How EPA’s Revised UST Regulations Affect Fuel Retailers

An in-depth review of the Environmental Protection Agency’s (EPA) revised Underground Storage Tank Regulations found that the final rule contains a number of improvements from the proposed rule that was released in 2011, many of which were proposed by NATSO.

These improvements come primarily in the form of requiring equipment testing and inspections to occur less frequently, and make compliance easier without seriously compromising EPA’s environmental objectives.

After completing its analysis of the 468-page regulation, NATSO has prepared a memorandum summarizing the new rules for NATSO members.

To obtain a copy of the complete summary, click here.

Key components include:

• Secondary Containment – New and replaced tanks and piping must be secondarily contained with interstitial monitoring systems, and new dispenser systems must be equipped with under-dispenser containment. Owners and operators must replace an entire piping run when 50 percent or more of piping is removed and other piping is installed. These requirements only apply to new and replaced systems – there are no retrofit requirements.

• Operation and Maintenance Inspections – The final rule requires periodic walkthrough inspections to prevent and quickly detect releases, as well as additional requirements for periodic spill, overfill, and secondary containment monitoring. 

• Spill Containment Testing – Under the final rule spill prevention equipment must be tested every three years to ensure that it will contain small drips and spills when the delivery transfer hose is disconnected from the fill pipe.

• Overfill Prevention – Flow restrictors, or ball float valves, in vent lines have been eliminated as an option for satisfying the overfill prevention requirements (a) for newly installed UST systems and (b) when flow restrictors in vent lines are replaced. (Ball float valves may be used in USTs that have already been installed before the final rule takes effect.)

• Secondary Containment Testing – The final rule requires double-walled containment sumps to be periodically monitored (generally every 30 days), or else undergo periodic testing. It further requires testing of containment sumps used for interstitial monitoring of piping at least once every three years.

• Release Detection Equipment – The final rule is designed to standardize the operation and maintenance requirements for release detection equipment by requiring owners and operators to follow a set of minimum operation and maintenance criteria for electronic and mechanical-based release detection equipment.

• Operator Training – The final rule requires owners and operators to designate at least one individual for each of three “classes” of operators, and such operators must be trained in certain areas within three years of the final rule taking effect.

• Tank Compatibility with Alternative Fuels – The final rule generally allows tank owners to demonstrate equipment compatibility with alternative fuels (e.g., blends containing greater than 10% ethanol or 20% biodiesel) (a) through a listing by a nationally recognized association (such as Underwriters Laboratories); or (b) based upon written equipment manufacturer approval.
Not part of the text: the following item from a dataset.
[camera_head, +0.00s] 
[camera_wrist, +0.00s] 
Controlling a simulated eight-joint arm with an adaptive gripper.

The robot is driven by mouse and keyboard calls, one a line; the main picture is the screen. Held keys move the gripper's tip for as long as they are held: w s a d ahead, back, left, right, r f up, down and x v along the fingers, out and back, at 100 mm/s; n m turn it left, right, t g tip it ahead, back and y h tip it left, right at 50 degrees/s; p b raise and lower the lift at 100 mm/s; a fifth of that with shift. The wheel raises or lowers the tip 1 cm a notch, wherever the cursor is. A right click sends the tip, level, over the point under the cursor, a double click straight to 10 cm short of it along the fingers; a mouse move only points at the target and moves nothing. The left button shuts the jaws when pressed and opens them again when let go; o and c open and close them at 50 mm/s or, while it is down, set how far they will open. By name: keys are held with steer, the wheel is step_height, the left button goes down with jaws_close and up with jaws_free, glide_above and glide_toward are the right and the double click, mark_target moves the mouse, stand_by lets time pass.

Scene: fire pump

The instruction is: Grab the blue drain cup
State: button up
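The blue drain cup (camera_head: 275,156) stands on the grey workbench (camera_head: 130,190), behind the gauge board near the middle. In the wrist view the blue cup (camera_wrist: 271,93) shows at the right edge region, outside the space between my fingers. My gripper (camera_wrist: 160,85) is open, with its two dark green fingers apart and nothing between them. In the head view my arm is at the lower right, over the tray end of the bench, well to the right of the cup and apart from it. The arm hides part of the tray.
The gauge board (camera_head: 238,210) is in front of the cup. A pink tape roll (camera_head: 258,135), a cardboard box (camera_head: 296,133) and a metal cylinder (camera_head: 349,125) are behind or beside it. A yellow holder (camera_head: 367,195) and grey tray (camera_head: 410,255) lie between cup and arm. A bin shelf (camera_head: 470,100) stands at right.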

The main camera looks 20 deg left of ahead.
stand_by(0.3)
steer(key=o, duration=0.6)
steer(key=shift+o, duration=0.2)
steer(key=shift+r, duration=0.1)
• Repairs – The final rule contains a number of requirements pertaining to repairs of leaking UST systems.

• Emergency Generator USTs – The final rule includes requirements for release detection for UST systems that are storing fuel solely for use by emergency power generators.

• New Technologies – The final rule adds steel tanks that are clad or jacketed with a non-corrodible material to the list of specific new tank design and construction options for UST systems.

• Statistical Inventory Reconciliation – The final rule adds statistical inventory reconciliation as a permissible release detection method and provides performance criteria for its use.